>>>

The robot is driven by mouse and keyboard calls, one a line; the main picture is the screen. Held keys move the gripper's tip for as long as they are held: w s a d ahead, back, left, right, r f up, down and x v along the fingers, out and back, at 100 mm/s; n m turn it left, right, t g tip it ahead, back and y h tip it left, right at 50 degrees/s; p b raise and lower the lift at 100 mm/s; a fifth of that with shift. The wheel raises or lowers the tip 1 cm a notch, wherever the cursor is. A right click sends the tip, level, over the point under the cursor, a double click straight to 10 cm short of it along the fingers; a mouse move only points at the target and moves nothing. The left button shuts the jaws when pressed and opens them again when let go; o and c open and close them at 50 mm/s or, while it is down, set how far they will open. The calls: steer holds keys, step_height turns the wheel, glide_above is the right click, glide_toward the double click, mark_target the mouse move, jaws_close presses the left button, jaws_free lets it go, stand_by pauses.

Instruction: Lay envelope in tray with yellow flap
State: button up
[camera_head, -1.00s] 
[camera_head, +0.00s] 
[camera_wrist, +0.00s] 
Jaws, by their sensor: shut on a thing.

<<<

## TASK GOAL:
From the line holding "State: button up" through the last line above, reproduce each line exactly and add nothing.

## ANSWER TO THE EXERCISE:
State: button up
[camera_head, -1.00s] 
[camera_head, +0.00s] 
[camera_wrist, +0.00s] 
Jaws, by their sensor: shut on a thing.

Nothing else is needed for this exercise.